We are not talking about the office comedy king. He surely makes us all laugh, but when we want something done, we’d rather have him holed up as far away as possible from us. Rather, we are referring to the guy in the next cubicle who goes through his daily grind with the meekness to share in the common effort. He loves the task before him and thus over-extends himself with unquenchable passion. His motivations compel him with an enthusiasm that’s always fresh and raring. These people stand out as the go-to-guys, and with their unassuming ways, they define the soul of the organization.

Porras and Collins in their book Good to Great discovered that the secret of 11 great companies out of 1,436 good companies was leadership; such leadership is characterized by aggressiveness in the business balanced with the leader’s self-effacing take about himself. Their personal values rubbed on the entire organization. Turn-arounds were inevitable. People who cement the soul of the organization are not the biggies, nor the power centers. Money, power, position do not naturally invite trust and respect; they merely command obedience. In the book Code of Champions authored by your speaker, truly inspiring people lift others up with their character, compassion, sense of purpose, balance, faith and commitment.

A cursory glance reveals a competent and competitive corporate landscape, not without the caveats.

Take this: the world is awash with information. 52 per cent of 3,600 decision-makers from 18 countries admit that ‘they do not use their data effectively or are drowning in the information overload.’ Too much info does not assure rightful action. When we reach saturation point, more is mere noise.

Likewise, recent technological advancements have triggered transformation in the business landscape. More technology, more capabilities, more speed, and more stress. And when the human spirit is pummeled, all sorts of shortcuts creep in.

The Philippines has become one of the bright investments haven in the Asia Pacific rim. We are definitely not poor. We are just miserable. And the mad scramble for resources could easily feed our greed and envy. These two hydras wreck havoc on the human soul, consequently our ethical lives.

Today, we dare say that inspiration is the critical need, the most necessary input in any performing organization. At the end of the day, if you don’t have happy inspiring people in your workplace, the prophecy says you’ll end up stuck with problems you wish you’d never had. Admittedly, inspiration is unquantifiable; but it is an undeniable necessity for an ethical workplace.

David Hunter in his book The Servant mentioned an interesting cross-cultural survey.
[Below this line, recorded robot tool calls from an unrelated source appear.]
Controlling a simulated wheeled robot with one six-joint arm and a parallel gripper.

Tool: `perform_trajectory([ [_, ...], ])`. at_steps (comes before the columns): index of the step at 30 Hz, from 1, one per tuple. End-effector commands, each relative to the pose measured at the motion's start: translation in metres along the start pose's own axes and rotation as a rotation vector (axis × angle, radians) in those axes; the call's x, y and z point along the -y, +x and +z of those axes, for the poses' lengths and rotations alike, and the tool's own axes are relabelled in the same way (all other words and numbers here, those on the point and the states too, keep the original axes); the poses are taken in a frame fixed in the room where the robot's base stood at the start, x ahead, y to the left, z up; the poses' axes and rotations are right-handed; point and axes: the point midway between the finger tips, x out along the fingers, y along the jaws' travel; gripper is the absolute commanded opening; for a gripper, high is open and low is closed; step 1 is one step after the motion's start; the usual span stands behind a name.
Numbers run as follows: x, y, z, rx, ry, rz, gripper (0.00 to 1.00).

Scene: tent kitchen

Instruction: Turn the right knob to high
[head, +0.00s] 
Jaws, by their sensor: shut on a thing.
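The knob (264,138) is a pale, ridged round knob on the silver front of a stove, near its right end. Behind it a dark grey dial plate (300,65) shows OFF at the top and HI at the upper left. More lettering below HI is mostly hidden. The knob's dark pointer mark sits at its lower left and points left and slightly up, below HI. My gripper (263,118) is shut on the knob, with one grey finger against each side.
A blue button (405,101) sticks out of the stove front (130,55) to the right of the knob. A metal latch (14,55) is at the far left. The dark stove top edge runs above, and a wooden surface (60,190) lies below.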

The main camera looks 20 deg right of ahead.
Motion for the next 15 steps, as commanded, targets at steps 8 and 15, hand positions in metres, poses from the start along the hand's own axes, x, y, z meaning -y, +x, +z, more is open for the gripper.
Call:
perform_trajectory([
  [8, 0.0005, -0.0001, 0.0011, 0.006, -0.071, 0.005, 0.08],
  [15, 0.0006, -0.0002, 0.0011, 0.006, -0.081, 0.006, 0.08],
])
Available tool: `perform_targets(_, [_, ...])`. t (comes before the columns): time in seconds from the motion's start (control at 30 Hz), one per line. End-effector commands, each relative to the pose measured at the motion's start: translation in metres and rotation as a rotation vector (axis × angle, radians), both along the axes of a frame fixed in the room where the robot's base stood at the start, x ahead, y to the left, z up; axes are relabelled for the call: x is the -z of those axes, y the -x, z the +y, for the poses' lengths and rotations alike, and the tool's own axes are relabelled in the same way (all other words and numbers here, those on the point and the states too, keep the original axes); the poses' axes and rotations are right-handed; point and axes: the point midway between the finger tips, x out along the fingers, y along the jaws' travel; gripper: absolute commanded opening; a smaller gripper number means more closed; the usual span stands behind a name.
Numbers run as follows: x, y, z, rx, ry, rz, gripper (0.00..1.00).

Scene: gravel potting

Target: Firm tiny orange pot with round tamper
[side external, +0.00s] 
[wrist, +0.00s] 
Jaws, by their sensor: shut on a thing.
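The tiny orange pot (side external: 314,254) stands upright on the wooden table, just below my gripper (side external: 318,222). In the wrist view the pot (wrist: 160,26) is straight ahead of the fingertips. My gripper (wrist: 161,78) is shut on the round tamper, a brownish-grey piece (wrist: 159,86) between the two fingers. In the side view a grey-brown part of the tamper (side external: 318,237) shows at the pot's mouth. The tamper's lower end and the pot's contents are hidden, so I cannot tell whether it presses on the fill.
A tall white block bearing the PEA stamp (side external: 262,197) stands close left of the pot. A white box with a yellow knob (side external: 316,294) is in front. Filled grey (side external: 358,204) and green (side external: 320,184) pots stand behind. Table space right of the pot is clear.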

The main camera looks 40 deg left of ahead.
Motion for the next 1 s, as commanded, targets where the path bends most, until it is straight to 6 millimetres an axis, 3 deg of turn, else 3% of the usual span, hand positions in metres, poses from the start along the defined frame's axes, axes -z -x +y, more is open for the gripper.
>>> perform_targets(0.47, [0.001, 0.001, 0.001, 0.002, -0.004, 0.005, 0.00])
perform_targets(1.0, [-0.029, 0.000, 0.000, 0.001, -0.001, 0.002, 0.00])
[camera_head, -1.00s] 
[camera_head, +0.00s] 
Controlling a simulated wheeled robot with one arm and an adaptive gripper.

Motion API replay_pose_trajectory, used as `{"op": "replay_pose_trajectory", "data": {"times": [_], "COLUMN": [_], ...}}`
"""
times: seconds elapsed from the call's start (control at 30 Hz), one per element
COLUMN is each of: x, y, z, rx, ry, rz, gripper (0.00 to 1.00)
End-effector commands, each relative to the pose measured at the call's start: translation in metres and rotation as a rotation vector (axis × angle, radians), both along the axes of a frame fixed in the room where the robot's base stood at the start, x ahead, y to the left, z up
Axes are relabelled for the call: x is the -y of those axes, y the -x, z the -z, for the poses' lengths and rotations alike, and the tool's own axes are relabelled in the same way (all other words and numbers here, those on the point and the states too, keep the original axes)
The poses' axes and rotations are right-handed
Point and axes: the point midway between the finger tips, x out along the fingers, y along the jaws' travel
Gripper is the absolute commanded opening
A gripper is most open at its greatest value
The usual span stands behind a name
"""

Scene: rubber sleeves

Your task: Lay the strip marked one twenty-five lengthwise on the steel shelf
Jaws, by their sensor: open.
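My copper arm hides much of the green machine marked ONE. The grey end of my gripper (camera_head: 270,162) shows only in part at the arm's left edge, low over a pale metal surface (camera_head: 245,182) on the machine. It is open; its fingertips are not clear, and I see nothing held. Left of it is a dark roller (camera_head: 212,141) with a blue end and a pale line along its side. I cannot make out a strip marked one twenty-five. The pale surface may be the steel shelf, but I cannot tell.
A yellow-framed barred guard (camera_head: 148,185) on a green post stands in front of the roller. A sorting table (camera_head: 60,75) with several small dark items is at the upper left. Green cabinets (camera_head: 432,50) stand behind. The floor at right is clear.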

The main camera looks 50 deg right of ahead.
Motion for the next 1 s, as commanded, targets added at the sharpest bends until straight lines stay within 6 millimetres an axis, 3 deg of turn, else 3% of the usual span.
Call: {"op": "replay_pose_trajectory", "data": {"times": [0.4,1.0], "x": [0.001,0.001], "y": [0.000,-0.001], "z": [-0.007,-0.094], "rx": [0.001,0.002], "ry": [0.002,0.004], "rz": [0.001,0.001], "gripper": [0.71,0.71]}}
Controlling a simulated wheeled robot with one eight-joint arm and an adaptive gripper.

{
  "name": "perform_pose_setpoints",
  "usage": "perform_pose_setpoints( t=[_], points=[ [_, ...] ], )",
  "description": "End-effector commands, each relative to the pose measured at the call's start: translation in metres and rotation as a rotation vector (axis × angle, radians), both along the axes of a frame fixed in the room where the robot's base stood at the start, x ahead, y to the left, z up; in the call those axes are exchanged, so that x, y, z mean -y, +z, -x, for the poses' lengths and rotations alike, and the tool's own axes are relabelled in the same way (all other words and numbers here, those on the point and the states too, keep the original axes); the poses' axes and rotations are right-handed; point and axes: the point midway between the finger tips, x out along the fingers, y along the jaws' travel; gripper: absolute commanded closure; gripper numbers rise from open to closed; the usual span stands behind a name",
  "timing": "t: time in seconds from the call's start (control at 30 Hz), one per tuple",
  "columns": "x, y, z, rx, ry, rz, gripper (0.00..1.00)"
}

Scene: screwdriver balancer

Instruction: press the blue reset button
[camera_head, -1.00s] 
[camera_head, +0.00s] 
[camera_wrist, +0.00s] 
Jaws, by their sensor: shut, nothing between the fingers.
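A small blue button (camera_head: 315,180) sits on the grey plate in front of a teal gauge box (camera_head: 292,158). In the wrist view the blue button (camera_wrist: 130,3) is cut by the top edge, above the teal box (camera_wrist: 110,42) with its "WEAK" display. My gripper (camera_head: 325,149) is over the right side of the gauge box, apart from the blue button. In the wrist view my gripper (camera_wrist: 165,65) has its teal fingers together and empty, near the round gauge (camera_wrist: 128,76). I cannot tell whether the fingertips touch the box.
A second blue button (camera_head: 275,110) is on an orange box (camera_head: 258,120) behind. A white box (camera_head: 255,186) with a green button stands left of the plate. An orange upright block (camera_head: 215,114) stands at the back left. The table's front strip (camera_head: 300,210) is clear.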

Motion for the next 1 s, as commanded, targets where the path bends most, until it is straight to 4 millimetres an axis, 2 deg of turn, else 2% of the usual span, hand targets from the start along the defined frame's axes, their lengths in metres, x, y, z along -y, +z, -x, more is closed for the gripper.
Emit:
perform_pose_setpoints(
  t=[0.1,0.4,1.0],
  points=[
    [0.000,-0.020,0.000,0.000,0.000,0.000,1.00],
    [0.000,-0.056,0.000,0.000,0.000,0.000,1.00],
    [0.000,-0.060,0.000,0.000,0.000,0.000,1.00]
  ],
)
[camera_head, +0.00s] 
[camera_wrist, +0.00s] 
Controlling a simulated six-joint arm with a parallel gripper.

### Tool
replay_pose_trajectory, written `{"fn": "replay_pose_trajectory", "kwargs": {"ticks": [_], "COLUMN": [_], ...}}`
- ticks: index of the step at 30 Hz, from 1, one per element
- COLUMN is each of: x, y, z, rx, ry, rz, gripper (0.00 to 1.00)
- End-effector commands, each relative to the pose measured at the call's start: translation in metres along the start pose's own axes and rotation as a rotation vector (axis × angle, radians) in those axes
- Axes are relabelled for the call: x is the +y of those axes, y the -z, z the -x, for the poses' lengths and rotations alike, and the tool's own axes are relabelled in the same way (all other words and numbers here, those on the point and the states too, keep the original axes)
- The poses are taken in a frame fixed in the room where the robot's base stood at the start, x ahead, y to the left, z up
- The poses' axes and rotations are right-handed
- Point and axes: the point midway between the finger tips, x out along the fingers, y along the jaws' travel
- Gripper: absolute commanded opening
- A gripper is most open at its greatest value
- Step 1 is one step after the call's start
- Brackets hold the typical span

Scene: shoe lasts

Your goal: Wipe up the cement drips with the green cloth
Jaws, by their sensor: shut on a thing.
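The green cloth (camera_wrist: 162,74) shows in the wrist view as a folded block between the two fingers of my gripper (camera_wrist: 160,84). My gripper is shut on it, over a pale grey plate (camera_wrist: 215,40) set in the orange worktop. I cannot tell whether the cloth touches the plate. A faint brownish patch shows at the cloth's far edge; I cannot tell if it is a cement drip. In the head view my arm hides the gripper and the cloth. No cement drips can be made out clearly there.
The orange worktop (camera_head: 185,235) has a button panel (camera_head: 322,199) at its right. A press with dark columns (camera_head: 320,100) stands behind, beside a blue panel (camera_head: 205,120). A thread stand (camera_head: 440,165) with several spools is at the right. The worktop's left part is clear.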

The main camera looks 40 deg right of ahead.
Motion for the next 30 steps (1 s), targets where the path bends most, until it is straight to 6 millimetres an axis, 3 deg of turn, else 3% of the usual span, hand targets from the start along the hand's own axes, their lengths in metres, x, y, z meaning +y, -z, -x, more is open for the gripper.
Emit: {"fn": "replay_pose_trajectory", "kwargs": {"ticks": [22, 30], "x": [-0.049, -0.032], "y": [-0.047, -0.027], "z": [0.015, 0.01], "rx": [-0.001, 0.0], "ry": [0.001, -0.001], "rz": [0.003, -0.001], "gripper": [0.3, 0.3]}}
The question was: who inspired you? And why? Surprise: people are not readily inspired by the rich, the powerful, or the brilliant guys. Who inspired you? Answers revolved around parents and family members or people who were really close to us. These are the inspiring people who made differences in countless lives: ordinary people! And why? They are honest and trustworthy, good role models, caring, committed, good listener, makes people accountable, respects people, encourages people, positive and enthusiastic attitude, appreciates people. I have always asked this very same question in my Code of Champions Seminars, and invariably I get the same answers.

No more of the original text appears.